Something I wonder about with our daughter is whether or not an an audio recording of my voice or my husband’s would help our daughter to relax were we to encounter your dilemma. Susanna is very, very sound based. (Yesterday I sung her name to her for 30 minutes to help her relax and she used to keep a steady 2 and 4 beat in utero with her movements!)
I hope this helps.
Best to you and your family.
Wendy
Thanks for the insight Wendy, the audio recording is a great idea! I know they even make stuffed animals that have an audio recording option which could work great for these purposes. xoxo
I had a lot of the same problem with my now 10 month old son, Xavier. I stay at home with him as well and we do not have a lot of family so other then my husband and I he isn’t nuts about being left with other people. I have had better luck with two things…
1) Is he teething? I noticed Xavier is extremely clingy when he is sick or teething. Many days he ends up not liking other people when he is teething. I guess when he is hurting he just wants mom or dad. I couldn’t do a lot with him like that except try to rearrange for when he is not teething or arm the babysitters with some tylenol to help him through it.

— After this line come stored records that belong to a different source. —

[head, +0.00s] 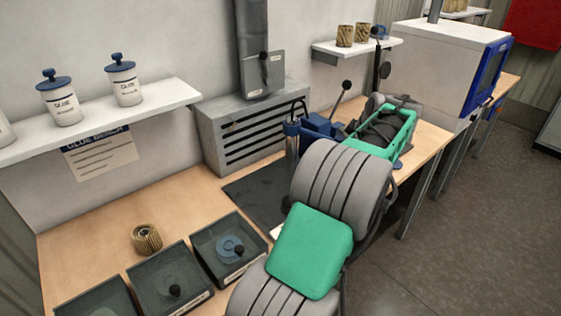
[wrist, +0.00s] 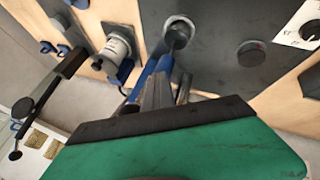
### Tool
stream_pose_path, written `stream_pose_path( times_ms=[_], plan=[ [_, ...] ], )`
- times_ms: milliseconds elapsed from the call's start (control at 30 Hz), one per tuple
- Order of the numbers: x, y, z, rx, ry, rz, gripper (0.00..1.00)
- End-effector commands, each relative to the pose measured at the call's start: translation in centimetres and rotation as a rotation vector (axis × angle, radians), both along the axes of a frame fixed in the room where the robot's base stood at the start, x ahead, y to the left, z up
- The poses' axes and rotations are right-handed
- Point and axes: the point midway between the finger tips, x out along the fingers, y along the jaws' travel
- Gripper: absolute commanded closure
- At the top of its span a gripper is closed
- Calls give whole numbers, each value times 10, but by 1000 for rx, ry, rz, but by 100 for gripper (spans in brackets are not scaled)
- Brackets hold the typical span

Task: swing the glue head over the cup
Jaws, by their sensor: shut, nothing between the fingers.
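The glue head (head: 318,126) is a blue block on the bench beside the dark mat, with a silver cylinder at its left end and a black-knobbed lever rising behind. In the wrist view a blue arm (wrist: 150,70) runs up beside my fingers. A round pale-rimmed opening, which looks like the cup (wrist: 180,20), sits on the dark plate, with a dark rounded tip in front of it. I cannot tell whether they touch. My gripper (wrist: 160,82) is shut and empty, close to the blue arm. In the head view my own arm hides the fingertips and the cup.
A grey vented box (head: 250,132) stands behind the mat. A shelf (head: 100,125) holds glue pots. The left bench top has bare room.

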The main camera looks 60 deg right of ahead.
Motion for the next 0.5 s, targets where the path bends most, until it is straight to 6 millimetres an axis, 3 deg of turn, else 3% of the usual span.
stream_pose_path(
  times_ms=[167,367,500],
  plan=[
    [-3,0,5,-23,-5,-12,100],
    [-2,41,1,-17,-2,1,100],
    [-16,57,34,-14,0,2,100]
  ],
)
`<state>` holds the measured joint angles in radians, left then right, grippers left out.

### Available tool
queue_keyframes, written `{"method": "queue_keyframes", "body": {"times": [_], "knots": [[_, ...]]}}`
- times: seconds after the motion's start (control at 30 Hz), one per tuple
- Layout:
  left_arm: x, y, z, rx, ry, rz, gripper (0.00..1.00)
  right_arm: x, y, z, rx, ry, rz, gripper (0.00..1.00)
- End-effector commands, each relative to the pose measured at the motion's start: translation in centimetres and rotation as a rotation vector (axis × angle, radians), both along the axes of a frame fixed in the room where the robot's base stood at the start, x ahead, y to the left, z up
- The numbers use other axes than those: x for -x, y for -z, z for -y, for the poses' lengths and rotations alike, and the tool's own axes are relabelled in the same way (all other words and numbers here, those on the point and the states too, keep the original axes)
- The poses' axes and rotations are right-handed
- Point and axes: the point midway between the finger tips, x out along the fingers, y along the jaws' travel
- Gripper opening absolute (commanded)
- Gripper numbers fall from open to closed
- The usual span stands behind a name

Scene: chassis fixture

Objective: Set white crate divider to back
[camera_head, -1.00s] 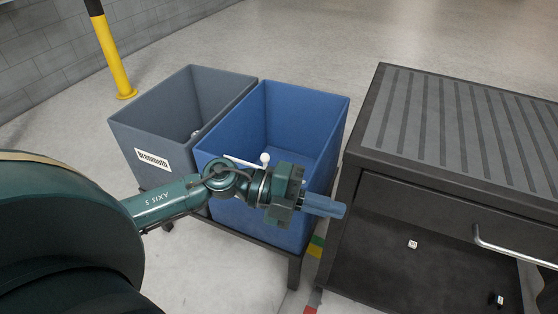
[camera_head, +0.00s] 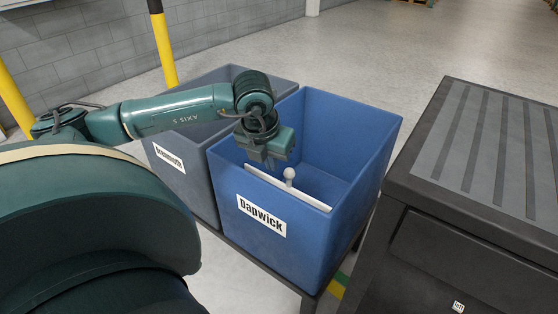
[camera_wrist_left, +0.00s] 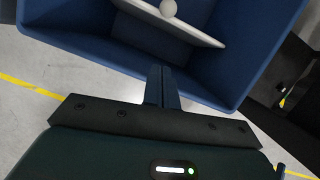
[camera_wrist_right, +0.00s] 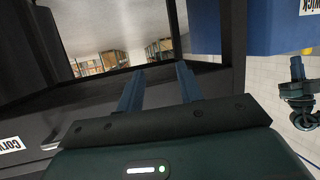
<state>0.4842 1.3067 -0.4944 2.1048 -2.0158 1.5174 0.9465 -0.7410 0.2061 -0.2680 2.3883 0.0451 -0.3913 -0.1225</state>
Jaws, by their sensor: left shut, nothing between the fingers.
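The white divider (camera_head: 314,196) with a round knob (camera_head: 289,173) stands inside the blue crate (camera_head: 370,150), close and roughly parallel to the labelled front wall. Its left part is partly hidden by that wall and my gripper. In the left wrist view, the divider (camera_wrist_left: 190,29) lies beyond my fingertips, its knob at the top edge. My left gripper (camera_head: 267,164) points down over the front-left part of the blue crate, left of the knob and apart from it; its fingers are shut and empty. My right gripper (camera_wrist_right: 158,85) is open and empty in the right wrist view.
A grey crate (camera_head: 185,177) stands against the left side of the blue one. Both rest on a dark stand (camera_head: 285,281). A dark cabinet (camera_head: 440,220) with a ribbed top is close on the right. Yellow posts (camera_head: 163,45) stand behind, at left.

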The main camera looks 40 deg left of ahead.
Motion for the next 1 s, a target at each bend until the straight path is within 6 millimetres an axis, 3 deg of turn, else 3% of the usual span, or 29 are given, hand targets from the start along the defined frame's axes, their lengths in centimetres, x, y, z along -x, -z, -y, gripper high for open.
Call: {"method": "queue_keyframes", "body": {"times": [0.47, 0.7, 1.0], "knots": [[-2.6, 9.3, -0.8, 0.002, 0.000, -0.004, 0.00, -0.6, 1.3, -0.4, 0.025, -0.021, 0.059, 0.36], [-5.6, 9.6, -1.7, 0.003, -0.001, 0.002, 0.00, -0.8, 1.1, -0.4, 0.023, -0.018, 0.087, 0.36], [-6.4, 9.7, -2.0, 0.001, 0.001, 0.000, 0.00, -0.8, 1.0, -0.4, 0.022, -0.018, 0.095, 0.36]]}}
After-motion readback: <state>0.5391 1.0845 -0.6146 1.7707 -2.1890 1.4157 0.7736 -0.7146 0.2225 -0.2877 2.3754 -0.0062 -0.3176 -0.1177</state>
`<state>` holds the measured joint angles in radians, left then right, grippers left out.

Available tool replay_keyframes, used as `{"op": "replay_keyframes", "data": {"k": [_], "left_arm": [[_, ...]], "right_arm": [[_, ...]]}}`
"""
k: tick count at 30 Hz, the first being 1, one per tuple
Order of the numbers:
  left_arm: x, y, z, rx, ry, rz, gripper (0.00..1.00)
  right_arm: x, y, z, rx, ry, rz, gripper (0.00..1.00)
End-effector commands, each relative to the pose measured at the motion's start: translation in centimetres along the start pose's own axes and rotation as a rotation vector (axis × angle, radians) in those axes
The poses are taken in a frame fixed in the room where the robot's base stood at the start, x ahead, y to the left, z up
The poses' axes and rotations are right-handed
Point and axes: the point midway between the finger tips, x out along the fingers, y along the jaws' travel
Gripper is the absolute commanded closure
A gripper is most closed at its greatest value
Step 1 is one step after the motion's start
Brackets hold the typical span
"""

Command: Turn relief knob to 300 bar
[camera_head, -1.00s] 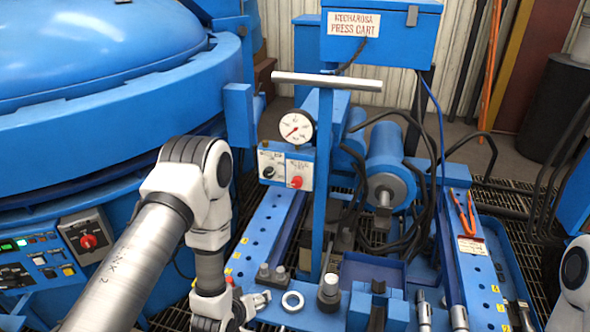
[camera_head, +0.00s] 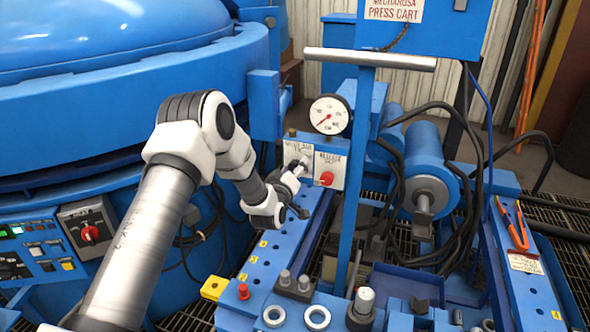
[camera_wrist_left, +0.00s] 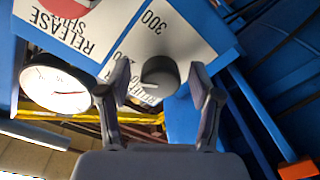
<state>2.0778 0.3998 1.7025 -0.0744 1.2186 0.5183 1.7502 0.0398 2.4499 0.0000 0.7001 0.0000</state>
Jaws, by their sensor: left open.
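The dark relief knob (camera_wrist_left: 160,75) sits on a white label plate with "300" printed beside it in the left wrist view. My left gripper (camera_wrist_left: 161,88) is open, with one finger on each side of the knob in that view and a small gap showing on both sides. I cannot tell how deep the fingertips reach around it. My right gripper is out of view.
The red release knob (camera_head: 326,178) is close on the right of the left gripper. A blue post with a grey T-handle (camera_head: 370,59) stands in front of the cart. Black hoses (camera_head: 462,190) loop at the right. The blue furnace (camera_head: 130,100) fills the left.

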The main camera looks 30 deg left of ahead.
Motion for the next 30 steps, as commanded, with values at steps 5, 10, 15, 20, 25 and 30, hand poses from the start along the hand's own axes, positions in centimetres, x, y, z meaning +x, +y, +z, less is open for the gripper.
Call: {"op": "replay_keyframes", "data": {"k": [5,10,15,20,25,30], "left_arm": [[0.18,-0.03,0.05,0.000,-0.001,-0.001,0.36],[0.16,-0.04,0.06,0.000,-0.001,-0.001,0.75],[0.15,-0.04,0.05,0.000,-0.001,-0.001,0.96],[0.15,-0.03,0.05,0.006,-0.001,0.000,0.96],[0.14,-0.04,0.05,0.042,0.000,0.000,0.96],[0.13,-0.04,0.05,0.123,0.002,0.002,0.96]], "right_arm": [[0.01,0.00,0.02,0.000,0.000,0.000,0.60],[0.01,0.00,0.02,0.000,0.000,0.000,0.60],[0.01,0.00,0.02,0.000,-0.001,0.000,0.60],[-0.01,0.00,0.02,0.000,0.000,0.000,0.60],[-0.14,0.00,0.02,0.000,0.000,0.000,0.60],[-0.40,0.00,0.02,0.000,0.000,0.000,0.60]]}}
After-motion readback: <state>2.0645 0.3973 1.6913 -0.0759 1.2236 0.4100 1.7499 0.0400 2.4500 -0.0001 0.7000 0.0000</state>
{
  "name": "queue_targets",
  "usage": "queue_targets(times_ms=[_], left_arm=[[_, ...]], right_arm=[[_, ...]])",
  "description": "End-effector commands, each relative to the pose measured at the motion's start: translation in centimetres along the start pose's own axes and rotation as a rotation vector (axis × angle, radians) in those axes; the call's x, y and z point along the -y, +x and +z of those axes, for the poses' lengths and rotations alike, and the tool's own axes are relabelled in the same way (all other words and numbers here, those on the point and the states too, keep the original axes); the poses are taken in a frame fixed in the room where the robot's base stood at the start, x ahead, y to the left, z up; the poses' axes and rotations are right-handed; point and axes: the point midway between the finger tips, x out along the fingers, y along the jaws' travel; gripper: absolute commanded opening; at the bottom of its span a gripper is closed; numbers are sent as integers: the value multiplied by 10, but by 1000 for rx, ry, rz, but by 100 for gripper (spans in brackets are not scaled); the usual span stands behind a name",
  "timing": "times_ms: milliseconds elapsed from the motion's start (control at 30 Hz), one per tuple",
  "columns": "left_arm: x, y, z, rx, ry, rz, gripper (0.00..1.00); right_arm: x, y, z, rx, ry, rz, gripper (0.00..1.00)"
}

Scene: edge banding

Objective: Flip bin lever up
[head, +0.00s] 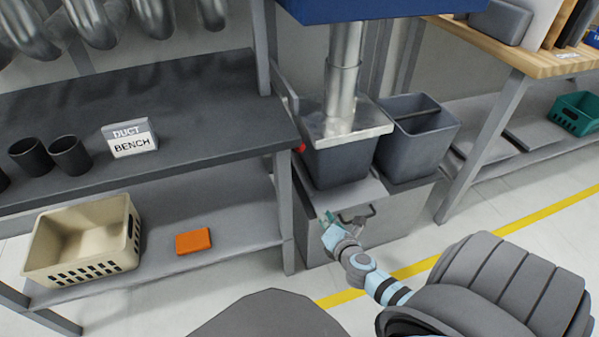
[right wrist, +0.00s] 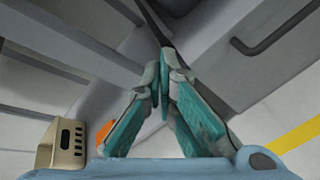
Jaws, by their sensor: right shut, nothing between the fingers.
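A dark grey bin (head: 340,165) sits on a grey cabinet under a metal duct with a flat metal collar. A small red tip (head: 301,148) shows at the bin's left side, by the bench post; it looks like the lever's end, though most of the lever cannot be made out. My right gripper (head: 329,217) is in front of the cabinet, below the bin and the red tip. Its teal fingers (right wrist: 168,75) are closed together and empty in the right wrist view. A dark bar or edge runs just beyond the fingertips; I cannot tell whether they touch. My left gripper is not in view.
The cabinet (head: 398,222) has a dark handle (head: 358,214) close to my right gripper. A second grey bin (head: 418,135) stands to the right. The duct bench (head: 190,120) is on the left, with a beige crate (head: 85,240) and an orange box (head: 193,241) on its lower shelf.

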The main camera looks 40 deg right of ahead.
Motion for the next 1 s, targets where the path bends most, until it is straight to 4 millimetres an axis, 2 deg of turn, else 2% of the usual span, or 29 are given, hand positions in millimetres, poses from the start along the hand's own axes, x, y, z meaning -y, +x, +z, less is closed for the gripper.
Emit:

2) Give him a lovey. They say most babies depend on a lovey when you are away. They say they will find one on their own. However, I think if you are a stay at home mom it takes the baby longer to get a lovey as there is not much need for one. So I kind of pushed one on him. I gave him the same blanket and stuffed monkey for every nap and bedtime. When he got upset I would wrap him in the blanket and let him cuddle the monkey. After a couple weeks of that he now loves them both. Now, when we leave him with a sitter we give him the blanket and monkey and he cuddles them while he gets used to the babysitter. It seemed to help tremendously. Good luck!
Renee
Great points Renee. I totally agree on the teething comment. Eloise is the same way. I have also tried to convince Eloise a lovey is her best pal although she is still warming up to it. Thank you so much for sharing your experience to help Mama K!
I had the same problem with my daughter – it is really tough! I agree wit what Renee said and the lovie, it really helped our daughter but it took some time to develop the “bond” with it. In the meantime, I would have a sitter come for a few hours while I was home and just do other things around the house. This allowed both my daughter and the sitter to be comfortable and if my daughter got fussy or unsure I would just pop back in the room for a second and let the babysitter soothe her. I know this may not work for everyone but it was really helpful and made us all comfortable. Once she was comfortable with one sitter or “stranger” she seems to not have the anxiety if we added a new sitter to the rotation. Hope this helps!
Great points about mini playdates while you are at home with the babysitter. I am sure it is a great way for you to get even more comfortable with the sitter. Thanks so much for sharing you insight! xoxo
Mama K,
Don’t worry; we had the same issue with our daughter (now 3) and are just getting over it with her younger brother (18 months). We’ve been told that it’s a phase, and that seems true. Usually, they’d be afraid of strangers for 20 minutes but then warm up to them after that. So if we have a babysitter or family member come over to watch the kids, we have them come half an hour early and spend some time letting them get acquainted.
Isn’t it interesting how the little ones can be just fine and then all of a sudden they is complete change. I was just reading about this on babycenter.com and I think that the issue is closely related to Seperation Anxiety for sure… I think having your little one spend some time with the sitter beforehand is a great option. Also, be aware of making a fuss, or other people making too much of a fuss when your baby reacts. This may also play into the issue as well.